TASK INSTRUCTIONS
Repeat only the lines from the line containing "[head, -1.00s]" through the line containing "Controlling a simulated", both included, exactly as they stand.

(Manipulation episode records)
☆ ☆ ☆ ☆ ☆

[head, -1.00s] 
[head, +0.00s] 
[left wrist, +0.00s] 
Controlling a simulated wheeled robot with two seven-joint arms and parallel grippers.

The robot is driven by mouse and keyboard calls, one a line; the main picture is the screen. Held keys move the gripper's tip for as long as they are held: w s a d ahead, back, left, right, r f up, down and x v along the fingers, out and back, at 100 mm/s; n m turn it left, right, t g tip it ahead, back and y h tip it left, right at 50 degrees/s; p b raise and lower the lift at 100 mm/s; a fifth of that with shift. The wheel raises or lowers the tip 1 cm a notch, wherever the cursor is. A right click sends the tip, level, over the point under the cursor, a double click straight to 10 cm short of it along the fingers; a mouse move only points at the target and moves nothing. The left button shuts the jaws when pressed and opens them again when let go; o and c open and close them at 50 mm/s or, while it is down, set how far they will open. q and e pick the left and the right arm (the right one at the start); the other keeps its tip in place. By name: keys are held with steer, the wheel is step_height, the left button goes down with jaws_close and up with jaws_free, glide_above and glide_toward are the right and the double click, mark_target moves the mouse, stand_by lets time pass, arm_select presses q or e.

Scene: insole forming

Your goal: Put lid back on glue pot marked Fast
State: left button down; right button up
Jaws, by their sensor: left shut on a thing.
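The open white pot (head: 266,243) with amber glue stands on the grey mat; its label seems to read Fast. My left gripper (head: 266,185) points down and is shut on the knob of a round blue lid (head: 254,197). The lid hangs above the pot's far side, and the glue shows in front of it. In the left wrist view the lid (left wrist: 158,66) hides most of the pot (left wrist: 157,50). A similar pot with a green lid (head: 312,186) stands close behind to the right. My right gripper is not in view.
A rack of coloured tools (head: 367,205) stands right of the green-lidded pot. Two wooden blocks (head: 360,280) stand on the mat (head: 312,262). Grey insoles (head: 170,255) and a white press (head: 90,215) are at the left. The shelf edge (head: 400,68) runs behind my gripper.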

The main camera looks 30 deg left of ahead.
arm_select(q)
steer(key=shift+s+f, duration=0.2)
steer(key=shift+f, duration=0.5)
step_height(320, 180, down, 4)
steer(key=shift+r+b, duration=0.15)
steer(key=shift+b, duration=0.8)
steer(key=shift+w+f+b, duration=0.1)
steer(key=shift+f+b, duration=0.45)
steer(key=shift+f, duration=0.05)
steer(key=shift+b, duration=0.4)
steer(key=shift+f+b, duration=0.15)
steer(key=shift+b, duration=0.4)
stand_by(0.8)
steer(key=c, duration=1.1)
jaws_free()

☆ ☆ ☆ ☆ ☆

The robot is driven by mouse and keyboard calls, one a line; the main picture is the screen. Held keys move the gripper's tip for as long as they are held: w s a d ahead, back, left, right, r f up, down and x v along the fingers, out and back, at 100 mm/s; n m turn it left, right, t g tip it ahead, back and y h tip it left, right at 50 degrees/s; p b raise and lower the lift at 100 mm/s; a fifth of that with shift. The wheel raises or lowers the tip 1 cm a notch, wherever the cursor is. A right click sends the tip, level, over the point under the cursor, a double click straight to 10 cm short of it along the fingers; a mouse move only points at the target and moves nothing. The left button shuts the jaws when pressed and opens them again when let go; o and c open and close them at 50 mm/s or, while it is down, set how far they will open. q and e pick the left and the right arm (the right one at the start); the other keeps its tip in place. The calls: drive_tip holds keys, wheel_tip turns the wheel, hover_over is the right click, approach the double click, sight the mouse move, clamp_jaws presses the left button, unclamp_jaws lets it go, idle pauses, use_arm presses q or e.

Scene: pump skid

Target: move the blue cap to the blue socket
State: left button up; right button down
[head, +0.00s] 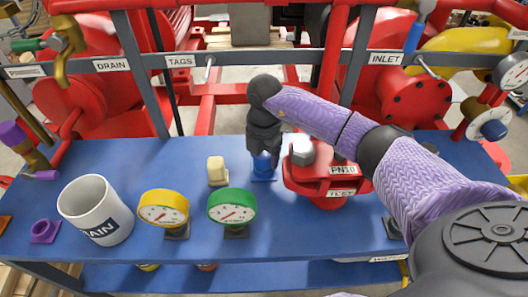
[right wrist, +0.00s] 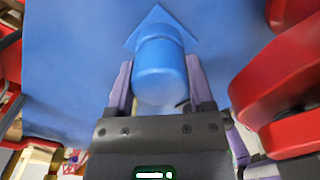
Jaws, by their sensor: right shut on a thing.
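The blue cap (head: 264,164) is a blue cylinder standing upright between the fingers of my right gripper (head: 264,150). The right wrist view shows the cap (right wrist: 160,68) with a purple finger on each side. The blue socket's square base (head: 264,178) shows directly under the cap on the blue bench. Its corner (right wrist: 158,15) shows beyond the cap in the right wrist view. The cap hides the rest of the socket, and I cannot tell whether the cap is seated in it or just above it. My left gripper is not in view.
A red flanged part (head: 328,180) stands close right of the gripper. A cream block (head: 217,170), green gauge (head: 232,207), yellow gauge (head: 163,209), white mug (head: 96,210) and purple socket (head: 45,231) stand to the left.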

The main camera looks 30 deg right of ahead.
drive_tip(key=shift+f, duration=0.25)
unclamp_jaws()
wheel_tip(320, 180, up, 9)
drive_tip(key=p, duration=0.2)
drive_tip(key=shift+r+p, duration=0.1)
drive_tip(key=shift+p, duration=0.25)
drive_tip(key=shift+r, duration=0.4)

☆ ☆ ☆ ☆ ☆

ANSWER TO THIS PROBLEM
[head, -1.00s] 
[head, +0.00s] 
[left wrist, +0.00s] 
Controlling a simulated wheeled robot with two seven-joint arms and parallel grippers.

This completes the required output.